Sualtı Kültür Mirasının Korunması
Arkeoloji Sanat Yayınları tarafından neşredilen, Kültür Bakanlığı ve UNESCO desteğiyle TSSF tarafından Doç. Dr. Hakan Öniz editörlüğünde bir grup akademisyene hazırlatılan “Sualtı Kültür Mirasının Korunması” kitabı Sualtı arkeolojisi alanında önemli açığı kapatıyor
Sualtı Kültür Mirasının Korunması
Yayınevi: Arkeoloji Sanat Yayınları
ISBN: 9786053964636
Yazar: Anonim
Cilt tipi: Karton Kapak
Türkçe
Editör: Hakan Öniz
Yayın Yılı: 2018
Ölçüler: 16x23 cm
Sayfa Sayısı: 108 sayfa
Yayınevinin tanıtım bülteninde kitapla ilgili şu ifadelere yer veriliyor:
8500 kilometrelik kıyı şeridi olan ülkemiz, dünyanın en uzun sahillerine sahip ülkeleri arasında yer almaktadır.
İlk tarihin, ilk coğrafyanın, ilk denizciliğin, ilk tarımın, ilk hayvancılığın yapıldığı bu toprakların hem üstünde, hem kıyısında hem de denizlerinin derinliklerinde başka çok az ülkenin sahip olabileceği kültürel miras değerleri barınmaktadır.
Günümüzden 11000 sene önce Anadolu’dan Kıbrıs’a binlerce obsidyenin deniz yoluyla ulaştığı, Istanbul Yenikapı kazılarında yaklaşık 8000 yıl öncesine tarihlendirilen ahşap bot kürekleri bulunduğu, dünyanın korunmuş en büyük antik tersanesinin Silifke Dana Adası’nda keşfedildiği düşünülürse, belki başka hiçbir ülkede bulunmayan zengin bir denizcilik tarihi birikimine sahip olduğumuz anlaşılacaktır.
Şüphesiz tüm bu değerler çok çeşitli risklerle karşı karşıya bulunmaktadır. Bu risklerin önüne geçebilmek için hem Kültür ve Turizm Bakanlığımız hem Birleşmiş Milletler, Eğitim, Bilim ve Kültür Kurumu (UNESCO) hem de Uluslararası Anıtlar ve Sitler Konseyi (ICOMOS) tarafından önemli adımlar atılmaktadır.
Bu risk grupları içinde ne yazık ki donanımlı dalış yapan bazı dalıcılar da yer almaktadır. Bu kitapla söz konusu risk grubunu bir tehdit unsuru olmaktan çıkartıp, su altı kültür mirasının korunmasında kazanıma dönüştürmek hedeflenmiştir.

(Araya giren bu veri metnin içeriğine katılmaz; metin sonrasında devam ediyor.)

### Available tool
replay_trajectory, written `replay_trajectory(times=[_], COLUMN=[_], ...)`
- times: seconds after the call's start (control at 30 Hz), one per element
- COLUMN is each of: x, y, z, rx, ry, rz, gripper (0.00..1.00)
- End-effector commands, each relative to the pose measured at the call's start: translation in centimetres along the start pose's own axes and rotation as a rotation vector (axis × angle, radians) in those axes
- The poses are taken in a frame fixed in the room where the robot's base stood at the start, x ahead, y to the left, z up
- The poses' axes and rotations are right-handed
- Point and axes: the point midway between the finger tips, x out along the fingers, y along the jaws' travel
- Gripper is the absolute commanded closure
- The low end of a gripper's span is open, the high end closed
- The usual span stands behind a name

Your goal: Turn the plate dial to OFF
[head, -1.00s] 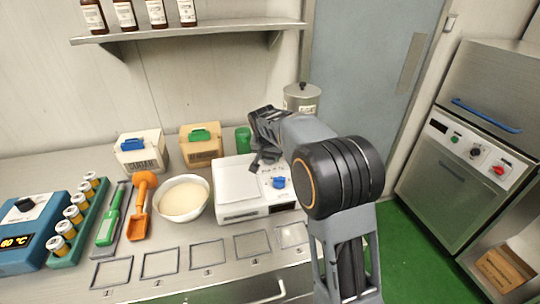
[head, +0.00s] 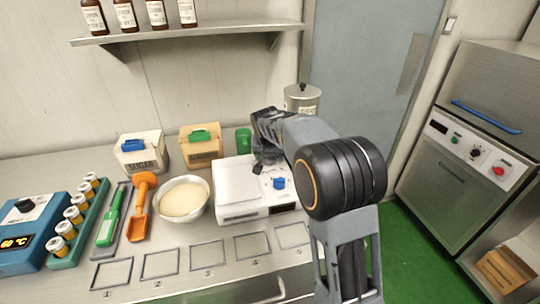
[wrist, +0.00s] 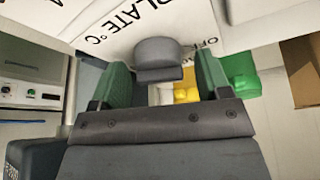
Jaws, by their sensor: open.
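The white hot plate unit (head: 238,184) stands on the steel counter, with a blue dial (head: 279,183) on its control panel. In the wrist view a grey round dial (wrist: 157,56) sits by the printed words "PLATE °C" and "OFF". In the head view my gripper hides this grey dial. My gripper (head: 262,164) is over the back of the panel. In the wrist view my gripper (wrist: 163,78) is open, with one green-padded finger on each side of the grey dial. I cannot tell whether either finger touches it. The dial's pointer is not clear.
A bowl of pale contents (head: 184,199) stands left of the unit. A green canister (head: 243,140) and a lidded metal pot (head: 302,98) stand behind. Boxes (head: 201,146) stand at the back. Empty marked squares (head: 208,254) line the counter front.

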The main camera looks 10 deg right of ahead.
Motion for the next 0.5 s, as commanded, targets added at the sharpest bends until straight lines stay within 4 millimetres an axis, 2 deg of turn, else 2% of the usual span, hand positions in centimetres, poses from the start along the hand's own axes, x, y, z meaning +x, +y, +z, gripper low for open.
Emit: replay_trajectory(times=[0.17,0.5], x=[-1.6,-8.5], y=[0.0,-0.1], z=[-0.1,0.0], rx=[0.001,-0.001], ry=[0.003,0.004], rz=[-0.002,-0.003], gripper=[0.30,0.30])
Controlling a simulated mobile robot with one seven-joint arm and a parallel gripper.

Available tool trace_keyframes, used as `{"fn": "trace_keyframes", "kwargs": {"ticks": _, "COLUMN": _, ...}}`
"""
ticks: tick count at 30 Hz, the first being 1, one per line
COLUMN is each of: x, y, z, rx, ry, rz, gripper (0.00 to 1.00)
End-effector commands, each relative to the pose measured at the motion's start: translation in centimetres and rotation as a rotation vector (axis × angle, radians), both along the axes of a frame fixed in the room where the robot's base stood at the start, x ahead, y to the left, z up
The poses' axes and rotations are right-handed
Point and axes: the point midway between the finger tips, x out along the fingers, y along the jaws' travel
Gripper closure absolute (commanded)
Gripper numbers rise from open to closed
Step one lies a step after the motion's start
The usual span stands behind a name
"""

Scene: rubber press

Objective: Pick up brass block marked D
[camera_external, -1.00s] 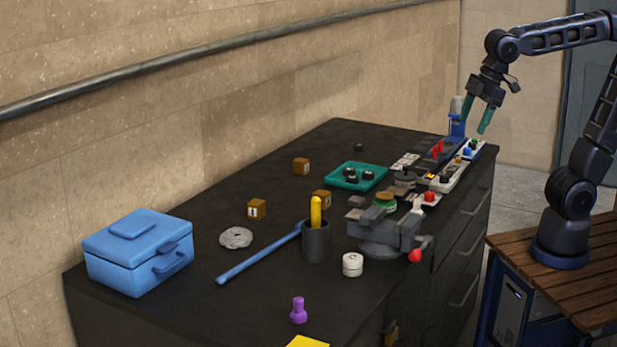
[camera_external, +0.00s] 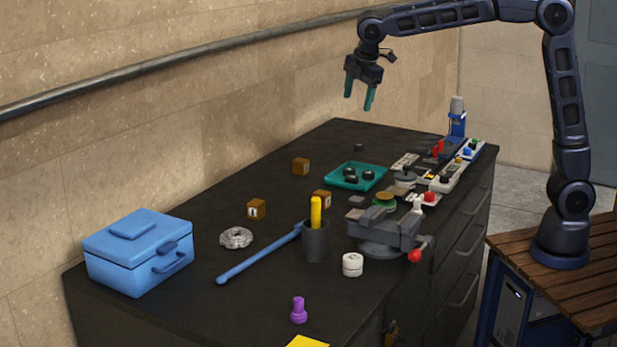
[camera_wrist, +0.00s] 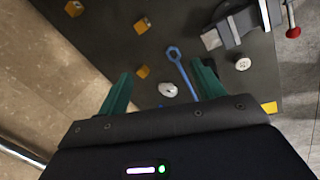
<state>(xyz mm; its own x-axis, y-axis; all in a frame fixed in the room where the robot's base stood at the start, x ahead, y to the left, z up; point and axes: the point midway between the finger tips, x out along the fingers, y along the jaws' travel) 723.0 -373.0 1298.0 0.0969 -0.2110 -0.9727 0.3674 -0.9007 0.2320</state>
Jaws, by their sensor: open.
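Three brass blocks stand on the dark bench: one at the back (camera_external: 301,166), one near the grey coil (camera_external: 256,209) and one behind the pencil cup (camera_external: 321,198). Their letters are too small to read, so I cannot tell which is D. In the wrist view they are at the top left (camera_wrist: 74,8), top centre (camera_wrist: 142,25) and centre (camera_wrist: 142,71); the top-centre one shows a pale label. My gripper (camera_external: 358,98) is open and empty, high above the back of the bench. Its green fingers (camera_wrist: 162,74) point down, apart from every block.
A blue toolbox (camera_external: 138,252) sits at the front left. A blue wrench (camera_external: 258,253), dark cup (camera_external: 316,242), grey vise (camera_external: 384,230) and teal tray (camera_external: 357,176) occupy the middle. A rail (camera_external: 200,62) runs along the wall. Bench around the back block is clear.

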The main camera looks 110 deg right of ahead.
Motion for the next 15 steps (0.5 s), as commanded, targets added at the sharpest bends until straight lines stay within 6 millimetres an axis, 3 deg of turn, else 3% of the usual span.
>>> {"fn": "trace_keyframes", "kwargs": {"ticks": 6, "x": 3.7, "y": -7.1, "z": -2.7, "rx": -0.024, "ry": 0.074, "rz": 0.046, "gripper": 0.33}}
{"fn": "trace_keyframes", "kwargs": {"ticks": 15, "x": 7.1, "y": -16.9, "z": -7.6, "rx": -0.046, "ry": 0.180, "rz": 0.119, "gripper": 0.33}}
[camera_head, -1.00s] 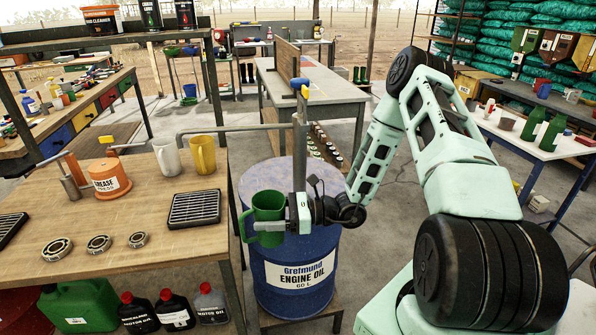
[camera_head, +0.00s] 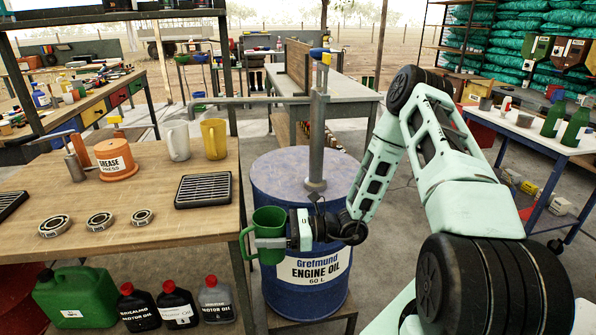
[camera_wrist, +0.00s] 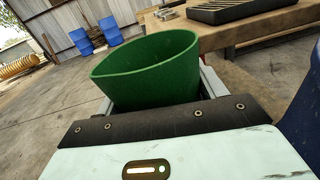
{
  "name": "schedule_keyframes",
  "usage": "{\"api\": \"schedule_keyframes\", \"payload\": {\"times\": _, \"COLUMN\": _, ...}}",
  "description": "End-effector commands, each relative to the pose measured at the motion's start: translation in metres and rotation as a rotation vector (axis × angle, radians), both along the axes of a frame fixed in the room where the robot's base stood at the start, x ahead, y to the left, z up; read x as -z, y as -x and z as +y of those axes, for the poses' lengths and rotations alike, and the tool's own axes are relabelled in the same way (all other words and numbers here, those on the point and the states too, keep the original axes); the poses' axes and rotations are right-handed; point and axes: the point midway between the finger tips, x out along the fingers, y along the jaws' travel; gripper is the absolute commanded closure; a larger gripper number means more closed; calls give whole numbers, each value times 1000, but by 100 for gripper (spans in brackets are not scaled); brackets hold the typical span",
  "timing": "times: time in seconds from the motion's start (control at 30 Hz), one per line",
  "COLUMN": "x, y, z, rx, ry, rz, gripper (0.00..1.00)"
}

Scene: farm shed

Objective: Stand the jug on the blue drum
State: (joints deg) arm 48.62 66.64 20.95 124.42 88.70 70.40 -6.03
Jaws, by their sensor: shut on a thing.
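The green jug (camera_head: 268,232) is upright in my gripper (camera_head: 272,242), which is shut on it; its handle points left. In the wrist view the jug (camera_wrist: 150,70) fills the space between the fingers, its open rim up. The blue drum (camera_head: 290,192) stands upright behind the jug, labelled "Engine Oil". The jug is in front of the drum's left side in the picture, its rim below the level of the drum's top. A grey pump post with a long side pipe (camera_head: 317,140) rises from the drum's top. The top's front and left parts are bare.
The wooden workbench (camera_head: 150,215) is just left of the jug, bearing a black grate (camera_head: 204,190), a yellow mug (camera_head: 214,138), a white mug (camera_head: 177,141) and bearings. The drum stands on a low stand (camera_head: 340,314). A green canister (camera_head: 76,298) and oil bottles sit below the bench.

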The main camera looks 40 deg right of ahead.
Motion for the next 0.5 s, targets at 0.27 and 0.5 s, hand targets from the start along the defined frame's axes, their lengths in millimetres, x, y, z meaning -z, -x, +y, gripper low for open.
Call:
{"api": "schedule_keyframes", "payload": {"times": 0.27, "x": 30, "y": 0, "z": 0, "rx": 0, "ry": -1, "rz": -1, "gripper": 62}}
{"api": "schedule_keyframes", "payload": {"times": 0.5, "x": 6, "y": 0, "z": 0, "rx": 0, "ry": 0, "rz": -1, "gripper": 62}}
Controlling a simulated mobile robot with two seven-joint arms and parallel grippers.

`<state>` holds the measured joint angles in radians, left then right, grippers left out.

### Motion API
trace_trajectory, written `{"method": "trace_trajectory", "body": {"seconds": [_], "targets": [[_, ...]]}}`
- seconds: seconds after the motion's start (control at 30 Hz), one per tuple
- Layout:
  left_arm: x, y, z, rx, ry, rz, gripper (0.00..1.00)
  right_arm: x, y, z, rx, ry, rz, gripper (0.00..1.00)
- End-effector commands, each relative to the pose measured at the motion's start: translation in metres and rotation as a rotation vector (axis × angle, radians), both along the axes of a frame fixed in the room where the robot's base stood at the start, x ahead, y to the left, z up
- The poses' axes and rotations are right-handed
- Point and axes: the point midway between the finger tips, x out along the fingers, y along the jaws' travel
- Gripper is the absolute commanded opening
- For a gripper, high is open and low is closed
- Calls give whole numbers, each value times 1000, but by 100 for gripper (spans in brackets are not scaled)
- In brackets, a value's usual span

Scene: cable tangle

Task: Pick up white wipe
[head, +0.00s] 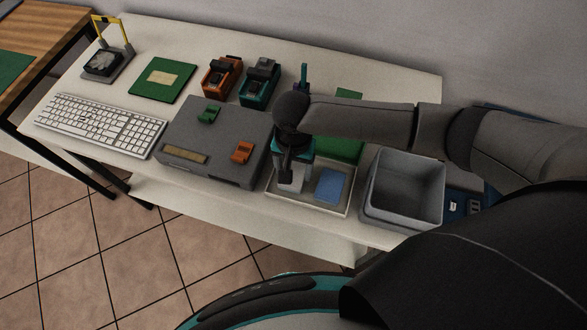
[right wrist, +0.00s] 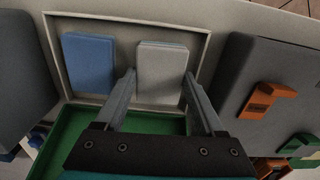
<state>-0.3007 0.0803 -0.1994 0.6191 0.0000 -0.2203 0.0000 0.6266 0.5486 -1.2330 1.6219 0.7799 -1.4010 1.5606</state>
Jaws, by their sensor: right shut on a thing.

Türkiye Sualtı Sporları Federasyonu böylelikle kültürel mirasın korunmasına bu şekilde destek veren dünyadaki ilk su altı federasyonu olma niteliğini kazanmıştır. Denizin içine doğru atılan her palet, binlerce yıl öncesinden kalmış bir kalıntıya ulaşma şansı demektir. Bu kalıntıları korumak, en kısa yoldan ilgili kurumlara haber vererek bilime kazandırmak her dalıcının görevidir.